▸ **WRITTEN INSTRUCTION**:
Pictures are to be left out; otherwise, copy exactly the lines from the line containing "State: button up" through the end of the data.

▸ **GIVEN INFORMATION**:
#####

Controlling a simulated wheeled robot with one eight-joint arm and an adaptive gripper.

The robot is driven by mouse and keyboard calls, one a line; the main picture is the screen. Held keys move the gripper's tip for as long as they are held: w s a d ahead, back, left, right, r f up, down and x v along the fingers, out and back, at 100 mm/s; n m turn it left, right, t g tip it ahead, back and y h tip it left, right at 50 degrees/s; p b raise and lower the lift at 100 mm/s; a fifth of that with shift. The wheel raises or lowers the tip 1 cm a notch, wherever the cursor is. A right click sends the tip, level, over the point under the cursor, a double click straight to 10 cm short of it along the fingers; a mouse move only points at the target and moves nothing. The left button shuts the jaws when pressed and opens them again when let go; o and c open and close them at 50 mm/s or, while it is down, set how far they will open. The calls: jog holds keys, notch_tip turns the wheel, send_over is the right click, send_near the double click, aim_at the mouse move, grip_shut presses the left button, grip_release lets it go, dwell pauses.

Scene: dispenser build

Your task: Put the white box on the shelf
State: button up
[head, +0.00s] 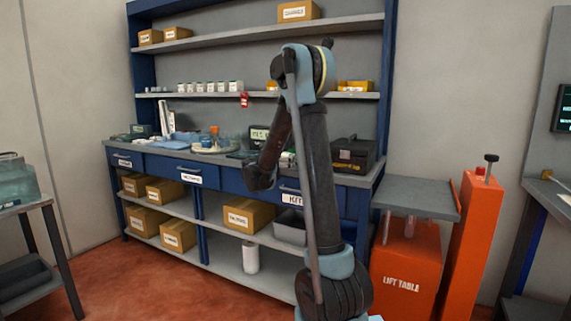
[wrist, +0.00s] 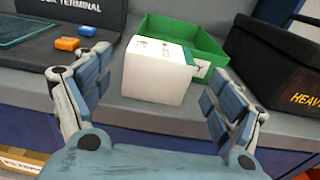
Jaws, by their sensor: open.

#####

▸ **ANSWER TO THIS EXERCISE**:
State: button up
[head, +0.00s] 
[wrist, +0.00s] 
Jaws, by their sensor: open.

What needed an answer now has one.